Sapient Alien Descriptions

When I read a book I will put the description of the alien here. The format goes like this: The title of the book, then the name of the species. Below that, a short description written in my own words. Then, if you click on the "See Text" thing, you'll see direct quotes from the work itself describing the appearance of the alien.

Ringworld (Larry Niven)

The cover of Ringworld. It depicts a blue sky with swirling clouds and a dotted line far in the distance. The horizon is water with speckles of islands across it, with a pyramid in the far far distance. It say's LARRY NIVEN, RINGWORLD. Along the top is a contrasting red band with the text: The Huge and Nebula Award-winning novel... The gripping story of a ring-shaped world around a distant sun.

Pierson's Puppeteer

Three-legged and two-headed herbivores.

See Text Page 3
Facing him from the middle of the room was something neither human nor humanoid. It stood on three legs, and it regarded Louis Wu from two directions, from two flat heads mounted on flexible, slender necks. Over most of its startling frame, the skin was white and glove-soft; but a thick, coarse brown mane ran from between the beast's necks, back along its spine, to cover the complex-looking hip joint of the hind leg. The two fore- legs were set wide apart, so that the beast's small, clawed hooves formed almost an equilateral triangle.

Louis guessed that the thing was an alien animal. In those flat heads there would be no room for brains. But he noticed the hump that rose between the bases of the necks, where the mane became a thick protective mop and a memory floated up from eighteen decades behind him.

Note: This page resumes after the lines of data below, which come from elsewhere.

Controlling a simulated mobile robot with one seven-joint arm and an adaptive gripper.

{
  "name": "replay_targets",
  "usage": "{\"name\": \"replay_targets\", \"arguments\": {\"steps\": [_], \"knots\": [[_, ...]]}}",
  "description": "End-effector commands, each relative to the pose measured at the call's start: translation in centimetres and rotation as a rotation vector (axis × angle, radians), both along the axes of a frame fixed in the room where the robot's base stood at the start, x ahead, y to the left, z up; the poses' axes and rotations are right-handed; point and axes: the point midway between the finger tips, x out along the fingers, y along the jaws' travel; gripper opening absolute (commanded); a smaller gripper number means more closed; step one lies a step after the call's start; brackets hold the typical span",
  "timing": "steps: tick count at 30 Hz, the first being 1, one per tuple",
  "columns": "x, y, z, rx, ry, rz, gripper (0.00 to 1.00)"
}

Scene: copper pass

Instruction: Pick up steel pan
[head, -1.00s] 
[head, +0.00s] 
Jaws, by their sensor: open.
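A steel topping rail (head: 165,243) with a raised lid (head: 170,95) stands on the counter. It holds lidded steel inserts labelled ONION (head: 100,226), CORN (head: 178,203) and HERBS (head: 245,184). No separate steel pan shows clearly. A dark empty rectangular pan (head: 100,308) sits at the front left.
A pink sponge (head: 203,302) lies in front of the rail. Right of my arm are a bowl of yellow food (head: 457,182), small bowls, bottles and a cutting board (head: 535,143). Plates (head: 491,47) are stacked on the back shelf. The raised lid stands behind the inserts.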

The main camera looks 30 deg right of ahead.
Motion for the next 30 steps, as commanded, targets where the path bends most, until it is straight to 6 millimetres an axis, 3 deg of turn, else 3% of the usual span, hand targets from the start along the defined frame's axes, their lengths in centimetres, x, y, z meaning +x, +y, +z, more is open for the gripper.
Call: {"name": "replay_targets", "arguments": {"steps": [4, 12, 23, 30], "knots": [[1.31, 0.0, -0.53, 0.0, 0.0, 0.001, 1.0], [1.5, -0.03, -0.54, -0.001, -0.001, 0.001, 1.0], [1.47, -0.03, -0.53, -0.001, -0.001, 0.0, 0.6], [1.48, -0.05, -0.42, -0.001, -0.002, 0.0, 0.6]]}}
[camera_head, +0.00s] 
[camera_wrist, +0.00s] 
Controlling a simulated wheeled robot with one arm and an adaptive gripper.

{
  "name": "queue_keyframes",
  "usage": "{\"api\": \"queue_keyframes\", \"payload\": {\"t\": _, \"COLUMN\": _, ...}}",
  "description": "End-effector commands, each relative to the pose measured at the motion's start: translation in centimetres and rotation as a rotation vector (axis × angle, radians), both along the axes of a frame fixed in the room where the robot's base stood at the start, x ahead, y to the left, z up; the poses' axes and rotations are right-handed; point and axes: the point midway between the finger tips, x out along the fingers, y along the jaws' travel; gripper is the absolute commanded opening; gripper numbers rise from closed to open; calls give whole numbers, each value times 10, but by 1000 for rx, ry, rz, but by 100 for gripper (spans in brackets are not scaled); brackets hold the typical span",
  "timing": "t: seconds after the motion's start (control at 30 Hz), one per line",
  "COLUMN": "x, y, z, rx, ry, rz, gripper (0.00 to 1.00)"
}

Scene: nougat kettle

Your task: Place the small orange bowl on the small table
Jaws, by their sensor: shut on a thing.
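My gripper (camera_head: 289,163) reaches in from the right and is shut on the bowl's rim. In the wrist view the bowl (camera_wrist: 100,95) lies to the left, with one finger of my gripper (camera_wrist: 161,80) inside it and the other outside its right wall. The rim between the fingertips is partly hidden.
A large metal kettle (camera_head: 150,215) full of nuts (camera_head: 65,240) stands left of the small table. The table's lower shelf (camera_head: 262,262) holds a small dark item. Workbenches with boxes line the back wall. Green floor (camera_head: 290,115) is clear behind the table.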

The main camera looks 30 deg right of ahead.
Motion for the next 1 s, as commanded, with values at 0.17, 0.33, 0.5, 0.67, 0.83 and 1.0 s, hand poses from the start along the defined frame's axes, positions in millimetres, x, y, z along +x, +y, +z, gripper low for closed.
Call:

This was a puppeteer, a Pierson's puppeteer. Its brain and skull were under the hump. It was not an animal; it was at least as intelligent as a man. And its eyes, one to a head in deep bone sockets, stared fixedly at Louis Wu from two directions.

Kzinti

Bipedal buff orange cat furries

See Text Page 11
Rich orange fur, with black markings over the eyes, covered what might have been a very fat tabby cat eight feet tall. The fat was muscle, smooth and powerful and oddly arranged over an equally odd skeleton. On hands like black leather gloves, sharpened and polished claws slid out of their sheaths.
Page 20
His tail, naked and pink and ratlike, lashed in turmoil.
Page 25
The odd Kzinti ears, that could expand like pink Chinese parasols or fold flat against the head, were spread wide; and Louis could see the design tatooed on each surface.

Fire Time (Poul Anderson)

A copy of Fire Time on a white bed. The cover depicts the dark shape of a lion-centaur blowing into a golden horn, the backdrop being a galaxy with various planets around it.

Ishtarian

Liontaurs with only a humanoid top half, who grow plants on their backs.

See Text Pages 32-33
A male and female were shown, plus a human who gave scale. The male was the larger of the pair, about the size of a small horse. "Centauroid" was a very loose description. The burly two-armed torso merged smoothly with the four-legged barrel, taurine hump above the forequarters leading from the horizontal to the almost vertical sections of the back. The body looked leonine rather than equine, with its robust build, long tail, padded feet whose three toes (more prehensile in front than behind) bore purplish nails. The arms resembled, somewhat, those of a Terrestrial weight lifter; but the hands each had four digits, the first three not unlike man's thumb and two of his fingers though spreading more widely, the last like a less-developed extra thumb with one more joint, all possessing nails too. The head was big and round, ears large and pointed (slightly movable), jaw showing a chin and near-anthropomorphous delicacy, teeth white and small except for a pair of upper fangs which barely protruded from the mouth. Instead of a nose, a short muzzle opened in a single broad nostril which curved downward and flared at the ends. Beneath, feline whiskers surrounded the upper lip. The eyes also suggested a cat's, whiteless, his blue, hers golden.

Face and arms were glabrous, the skin (in the race epicted, native to Beronnen) light brown. Most of the body bore a tawny-green mosslike pelt. The lion impression was heightened by a rufous mane which covered head, throat, and spine down to the hump: composed not of hair but of thickly leaved vines. A familiar growth formed a shelf of eyebrow.

Sexual dimorphism was considerable. The female stood fifteen centimeters shorter. She had a mere stub of tail. Her hump was large and softly rounded, unlike his blocky cluster of muscles; her rump was broad and her belly deep; two nipples on an udder which wasn't large, and the external genitalia, were brilliant red. Accompanying text noted that her odor was sweet and his acrid, and that she commanded a wider range of frequencies in both speech and hearing.

They were unclad aside from ornaments and a belt to support pouch and knife. He carried a spear and a stringed instrument slung across his shoulders; she, a longbow, quiver, and what might be a wooden flute.